2ème argument : la tradition du prophète :
Hormis le hadith cité plus haut, rien dans la tradition du prophète n’interdit aux femmes d’accéder aux postes de décision politique.
Bien au contraire, toute la vie du prophète de l’islam a été caractérisée par sa volonté sincère et farouche de changer les conditions de vie des femmes de l’époque. Le prophète a été sans aucun doute le premier défenseur des droits des femmes, leur premier ami et fidèle allié, leur grand confident, celui qui a tout fait pour améliorer leurs conditions de vie et changer la mentalité des hommes arabes envers leurs femmes.

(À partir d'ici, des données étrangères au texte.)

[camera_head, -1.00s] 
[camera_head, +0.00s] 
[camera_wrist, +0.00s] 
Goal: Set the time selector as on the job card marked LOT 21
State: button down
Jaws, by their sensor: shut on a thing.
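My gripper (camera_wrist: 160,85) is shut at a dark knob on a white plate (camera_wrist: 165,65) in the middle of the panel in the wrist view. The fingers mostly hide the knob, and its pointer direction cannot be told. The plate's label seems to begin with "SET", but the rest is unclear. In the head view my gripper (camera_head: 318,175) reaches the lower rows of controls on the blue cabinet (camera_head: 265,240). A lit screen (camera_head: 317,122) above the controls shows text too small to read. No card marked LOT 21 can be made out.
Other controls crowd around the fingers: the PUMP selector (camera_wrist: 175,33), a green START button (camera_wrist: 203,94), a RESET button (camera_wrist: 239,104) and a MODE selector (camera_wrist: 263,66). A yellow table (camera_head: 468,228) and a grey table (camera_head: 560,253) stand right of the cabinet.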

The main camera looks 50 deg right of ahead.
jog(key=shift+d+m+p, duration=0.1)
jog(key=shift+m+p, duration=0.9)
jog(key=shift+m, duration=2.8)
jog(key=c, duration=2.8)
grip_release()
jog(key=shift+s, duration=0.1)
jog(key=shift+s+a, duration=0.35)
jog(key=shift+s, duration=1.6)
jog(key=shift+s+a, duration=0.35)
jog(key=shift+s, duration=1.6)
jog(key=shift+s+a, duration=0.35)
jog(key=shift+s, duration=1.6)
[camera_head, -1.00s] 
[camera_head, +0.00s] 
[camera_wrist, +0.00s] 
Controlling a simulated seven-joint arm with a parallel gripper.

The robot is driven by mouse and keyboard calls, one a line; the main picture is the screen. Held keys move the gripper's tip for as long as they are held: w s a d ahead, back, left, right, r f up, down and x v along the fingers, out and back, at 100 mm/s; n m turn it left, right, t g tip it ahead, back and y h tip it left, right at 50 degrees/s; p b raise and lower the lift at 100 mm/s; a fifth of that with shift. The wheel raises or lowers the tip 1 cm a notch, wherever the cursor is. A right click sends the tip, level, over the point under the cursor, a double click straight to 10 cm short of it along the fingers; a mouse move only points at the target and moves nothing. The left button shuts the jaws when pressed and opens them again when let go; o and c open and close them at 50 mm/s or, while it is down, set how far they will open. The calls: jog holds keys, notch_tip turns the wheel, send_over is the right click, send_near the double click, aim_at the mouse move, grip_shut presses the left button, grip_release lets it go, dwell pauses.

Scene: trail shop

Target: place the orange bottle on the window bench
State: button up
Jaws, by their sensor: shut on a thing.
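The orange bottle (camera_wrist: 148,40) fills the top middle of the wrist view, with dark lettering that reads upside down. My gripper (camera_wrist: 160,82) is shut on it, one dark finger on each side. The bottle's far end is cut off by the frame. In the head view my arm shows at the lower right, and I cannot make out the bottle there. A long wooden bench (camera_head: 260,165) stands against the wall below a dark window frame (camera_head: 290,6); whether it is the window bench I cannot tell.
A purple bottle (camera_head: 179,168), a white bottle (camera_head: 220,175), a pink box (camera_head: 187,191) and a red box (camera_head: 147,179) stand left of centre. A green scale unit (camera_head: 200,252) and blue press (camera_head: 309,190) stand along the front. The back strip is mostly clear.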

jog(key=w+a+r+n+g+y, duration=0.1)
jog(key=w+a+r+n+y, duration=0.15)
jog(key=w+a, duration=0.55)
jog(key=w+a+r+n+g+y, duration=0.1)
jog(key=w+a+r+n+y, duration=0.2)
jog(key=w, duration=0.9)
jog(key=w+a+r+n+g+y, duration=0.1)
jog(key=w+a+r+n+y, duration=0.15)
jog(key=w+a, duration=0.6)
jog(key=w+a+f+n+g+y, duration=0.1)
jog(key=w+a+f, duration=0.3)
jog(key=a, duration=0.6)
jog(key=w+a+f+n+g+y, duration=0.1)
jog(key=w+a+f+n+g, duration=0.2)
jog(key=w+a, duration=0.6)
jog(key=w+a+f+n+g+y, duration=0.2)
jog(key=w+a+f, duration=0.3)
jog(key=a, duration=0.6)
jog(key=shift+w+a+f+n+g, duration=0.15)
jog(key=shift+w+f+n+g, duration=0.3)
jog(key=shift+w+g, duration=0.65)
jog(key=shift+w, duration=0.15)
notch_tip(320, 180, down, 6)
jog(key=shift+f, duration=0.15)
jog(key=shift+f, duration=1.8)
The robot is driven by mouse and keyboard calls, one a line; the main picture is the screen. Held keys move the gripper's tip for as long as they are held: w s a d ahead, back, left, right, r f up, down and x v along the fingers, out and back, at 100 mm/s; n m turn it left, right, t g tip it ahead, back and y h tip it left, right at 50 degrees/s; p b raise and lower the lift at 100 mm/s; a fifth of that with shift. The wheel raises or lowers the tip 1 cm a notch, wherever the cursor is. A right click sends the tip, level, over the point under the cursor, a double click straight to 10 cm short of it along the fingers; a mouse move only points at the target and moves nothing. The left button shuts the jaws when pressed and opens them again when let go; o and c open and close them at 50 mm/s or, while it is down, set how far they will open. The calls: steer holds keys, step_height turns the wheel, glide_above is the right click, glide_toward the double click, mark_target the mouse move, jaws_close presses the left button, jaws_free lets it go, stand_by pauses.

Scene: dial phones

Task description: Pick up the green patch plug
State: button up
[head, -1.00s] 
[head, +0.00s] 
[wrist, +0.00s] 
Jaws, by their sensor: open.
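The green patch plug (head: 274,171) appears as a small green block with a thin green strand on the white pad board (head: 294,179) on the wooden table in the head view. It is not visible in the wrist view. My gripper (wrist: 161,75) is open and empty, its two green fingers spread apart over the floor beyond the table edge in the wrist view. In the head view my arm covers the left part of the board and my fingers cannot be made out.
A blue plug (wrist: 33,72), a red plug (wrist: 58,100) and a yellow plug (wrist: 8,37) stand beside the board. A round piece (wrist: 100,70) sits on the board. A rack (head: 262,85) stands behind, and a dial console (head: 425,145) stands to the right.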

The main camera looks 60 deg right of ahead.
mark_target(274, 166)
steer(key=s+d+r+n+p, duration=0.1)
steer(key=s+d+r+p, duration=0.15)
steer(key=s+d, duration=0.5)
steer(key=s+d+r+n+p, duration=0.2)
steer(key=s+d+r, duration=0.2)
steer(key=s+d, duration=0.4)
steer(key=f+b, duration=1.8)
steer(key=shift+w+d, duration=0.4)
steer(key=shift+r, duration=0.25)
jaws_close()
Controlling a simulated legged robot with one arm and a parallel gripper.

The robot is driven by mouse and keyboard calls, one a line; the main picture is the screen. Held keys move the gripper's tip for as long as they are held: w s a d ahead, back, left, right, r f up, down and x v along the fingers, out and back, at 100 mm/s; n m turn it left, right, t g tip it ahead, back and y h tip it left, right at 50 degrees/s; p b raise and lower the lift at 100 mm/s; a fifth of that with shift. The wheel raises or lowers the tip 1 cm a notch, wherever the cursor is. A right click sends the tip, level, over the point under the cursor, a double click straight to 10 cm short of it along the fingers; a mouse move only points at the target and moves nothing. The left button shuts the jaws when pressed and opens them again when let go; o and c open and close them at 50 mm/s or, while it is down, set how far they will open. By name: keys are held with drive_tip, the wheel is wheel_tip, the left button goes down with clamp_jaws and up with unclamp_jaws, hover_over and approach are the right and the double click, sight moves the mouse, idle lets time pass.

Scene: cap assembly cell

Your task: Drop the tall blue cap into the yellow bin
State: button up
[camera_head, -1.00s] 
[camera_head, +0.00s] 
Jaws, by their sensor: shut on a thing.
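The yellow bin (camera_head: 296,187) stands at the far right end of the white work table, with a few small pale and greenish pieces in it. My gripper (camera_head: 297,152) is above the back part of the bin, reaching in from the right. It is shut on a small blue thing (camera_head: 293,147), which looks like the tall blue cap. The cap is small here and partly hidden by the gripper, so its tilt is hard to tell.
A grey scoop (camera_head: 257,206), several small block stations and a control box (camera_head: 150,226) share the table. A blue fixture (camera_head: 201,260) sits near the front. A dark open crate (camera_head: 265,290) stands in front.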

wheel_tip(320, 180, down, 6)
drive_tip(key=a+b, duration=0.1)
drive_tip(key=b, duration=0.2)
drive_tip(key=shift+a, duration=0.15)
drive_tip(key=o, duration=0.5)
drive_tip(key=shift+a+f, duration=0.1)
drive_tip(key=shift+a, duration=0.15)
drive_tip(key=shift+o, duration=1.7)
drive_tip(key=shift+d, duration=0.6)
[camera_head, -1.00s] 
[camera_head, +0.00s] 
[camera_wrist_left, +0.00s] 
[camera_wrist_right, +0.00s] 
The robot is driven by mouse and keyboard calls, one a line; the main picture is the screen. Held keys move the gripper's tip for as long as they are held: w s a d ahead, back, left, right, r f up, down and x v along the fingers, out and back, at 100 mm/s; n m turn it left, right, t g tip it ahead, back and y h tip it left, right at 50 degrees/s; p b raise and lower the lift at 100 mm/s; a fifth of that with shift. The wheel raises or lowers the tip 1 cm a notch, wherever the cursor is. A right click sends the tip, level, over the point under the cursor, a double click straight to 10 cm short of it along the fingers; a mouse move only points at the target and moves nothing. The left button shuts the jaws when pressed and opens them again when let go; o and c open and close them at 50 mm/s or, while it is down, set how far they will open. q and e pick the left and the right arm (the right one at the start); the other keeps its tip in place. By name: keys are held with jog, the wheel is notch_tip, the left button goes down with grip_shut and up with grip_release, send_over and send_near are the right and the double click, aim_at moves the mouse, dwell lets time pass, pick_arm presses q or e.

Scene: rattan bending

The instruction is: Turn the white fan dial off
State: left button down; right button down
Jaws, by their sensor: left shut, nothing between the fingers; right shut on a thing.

Les hadiths qui confirment son acharnement à les défendre, à les privilégier et à les protéger, sont innombrables[6]. Le témoignage de son entourage féminin est unanime à vanter son affection, sa tendresse et son admiration sans bornes pour les femmes, qu’il savait victimes et pauvres opprimées de la société tribale de l’époque.
Le prophète n’a eu de cesse d’encourager les femmes notamment à s’investir dans toutes les sphères de la société, à participer aux débats à la mosquée, à participer aux batailles de l’époque, à s’impliquer dans les affaires publiques, à revendiquer leurs droits et à défendre leur dignité[7].
C’est donc à la lumière du comportement du prophète envers les femmeset des enseignements coraniques qu’il faudrait lire, expliquer et critiquer ce genre de hadith qui contredit clairement les enseignements aussi bien du Coran que ceux du prophète.
[1] Ouvrages de : « el ilal de Yahya al- katane 198H », « ilal al hadit wa maarifat arrijal de Ali ibn al madani 234 H», el ilal wa maarifat arrijal de l’imam Ahmed ibn hanbal 241H », « el ilal al warida fi al ahdith anabwiya de Abi el hassan adaraktani 385H».
[2] Cette bataille historique a été à l’origine de la scission de la communauté musulmane entre « chiites » partisans de l’imam Ali et les sunnites partisans de Aisha et des autres compagnons. Le clan de Aisha réclamait les représailles au meurtre de l’imam Othmane mort assassiné par un groupuscule connu et protégé par l’imam Ali qui préconisait en tant que Calife de l’époque un délai pour le jugement des assassins afin d’éviter le chaos politique « fitna ». Ce qui malheureusement finit par arriver, car en plus de la scission historique qu’a connu le monde musulman , cette bataille à elle seule a engendré la mort de plus de 13 000 personnes !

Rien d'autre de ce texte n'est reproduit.